Qatar Petroleum is now seeking a financial adviser to make a solo bid, reported Bloomberg News.

Abu Dhabi’s Mubadala Petroleum and Oman Oil, which had formed a consortium with Qatar Petroleum last year to buy as much as US$8 billion in Middle East assets from the American producer, remain interested in bidding together, reported the agency.

The fracture of the consortium is one of the largest extensions of the diplomatic dispute to business ties. Last month the UAE, Bahrain and Saudi Arabia recalled ambassadors from Qatar for what was called interference in domestic affairs. Qatar, unlike other GCC members, has backed the Muslim Brotherhood in Egypt.

The split of Occidental’s Middle East holdings could have lasting effects on the region’s prime oil and gas fields.

On the auction block are assets equivalent to up to 40 per cent of Occidental, including the sole rights to two oilfields in Abu Dhabi and a share in the Dolphin pipeline that transports gas from Qatar to the UAE. Occidental is the second top oil producer in Qatar and is developing Bahrain’s Bahrain field and Iraq’s giant Zubair field.

By the end of the year, Occidental is also due to bring online a US$10 billion high-sulphur gas pumping and processing complex at the Shah field, which lies on the UAE’s border with Saudi Arabia.

Although those assets have made Occidental a peer with larger majors such as Total and ExxonMobil in the Middle East, American exploration companies have been in retrenchment since the shale boom, said Andrew Whittock, an oil and gas analyst at Liberum Capital in London. Last year Hess agreed to sell its Indonesian assets for $1.3bn, while in 2010 Devon Energy embarked on a plan to sell off all its international holdings and later on invested $6 billion in the famed Eagle Ford shale deposit.

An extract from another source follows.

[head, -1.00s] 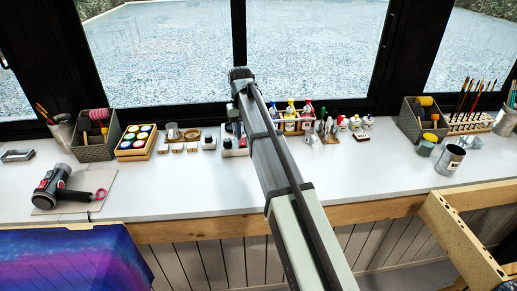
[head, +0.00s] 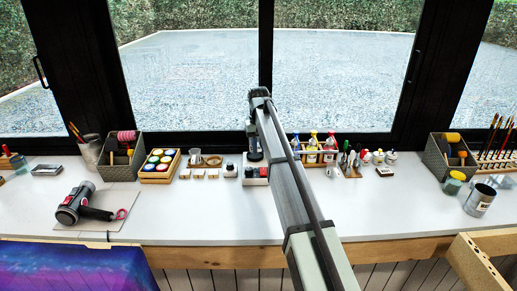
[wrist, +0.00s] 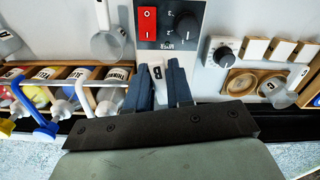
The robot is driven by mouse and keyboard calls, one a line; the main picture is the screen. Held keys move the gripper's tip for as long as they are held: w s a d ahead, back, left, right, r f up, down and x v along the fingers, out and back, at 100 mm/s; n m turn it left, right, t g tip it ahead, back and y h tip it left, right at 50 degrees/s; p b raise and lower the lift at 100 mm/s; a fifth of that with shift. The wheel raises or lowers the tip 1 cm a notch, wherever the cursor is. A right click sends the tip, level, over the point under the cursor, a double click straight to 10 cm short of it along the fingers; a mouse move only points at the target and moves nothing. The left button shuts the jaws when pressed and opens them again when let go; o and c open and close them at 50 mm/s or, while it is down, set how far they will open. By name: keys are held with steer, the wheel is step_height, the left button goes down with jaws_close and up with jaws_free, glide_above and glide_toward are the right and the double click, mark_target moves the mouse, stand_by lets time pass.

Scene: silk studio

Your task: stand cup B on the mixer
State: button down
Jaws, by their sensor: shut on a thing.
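My gripper (wrist: 159,88) is shut on cup B (wrist: 158,72), a small white cup with a black "B" label, held between its two blue fingers in the wrist view. The mixer (wrist: 184,34) is a grey box with a red switch and a dial, just past the fingers. In the head view the mixer (head: 256,181) sits on the bench near the window, and my gripper (head: 255,152) is above its back part. The cup's base is hidden, so I cannot tell whether it touches the mixer. Cup B cannot be made out in the head view.
A bottle rack (wrist: 75,75) stands close on one side of the mixer. On the other side are a dial box (wrist: 222,52) and a wooden holder (wrist: 240,84) with a cup marked C (wrist: 272,88). The front of the white bench (head: 200,215) is mostly clear.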

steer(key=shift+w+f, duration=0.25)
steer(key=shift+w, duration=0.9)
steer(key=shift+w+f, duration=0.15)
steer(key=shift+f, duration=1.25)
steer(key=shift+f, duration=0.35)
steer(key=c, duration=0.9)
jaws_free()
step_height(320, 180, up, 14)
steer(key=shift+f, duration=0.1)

“There’s been a series of good-size American exploration companies that have decided over the last two years that they’d rather be focused on North America than on the North Sea, the Middle East or Africa,” Mr Whittock said. “This strikes me as part of a trend amongst American upstream companies to reduce their overseas exposure and focus on North American assets, many of which are going to be shale, which they perceive to be more attractive in a risk-reward sense than investing overseas at the moment.”

Occidental said it plans to use the sale proceeds to buy back shares to boost valuations and fund drilling.

Mubadala Petroleum declined to comment yesterday.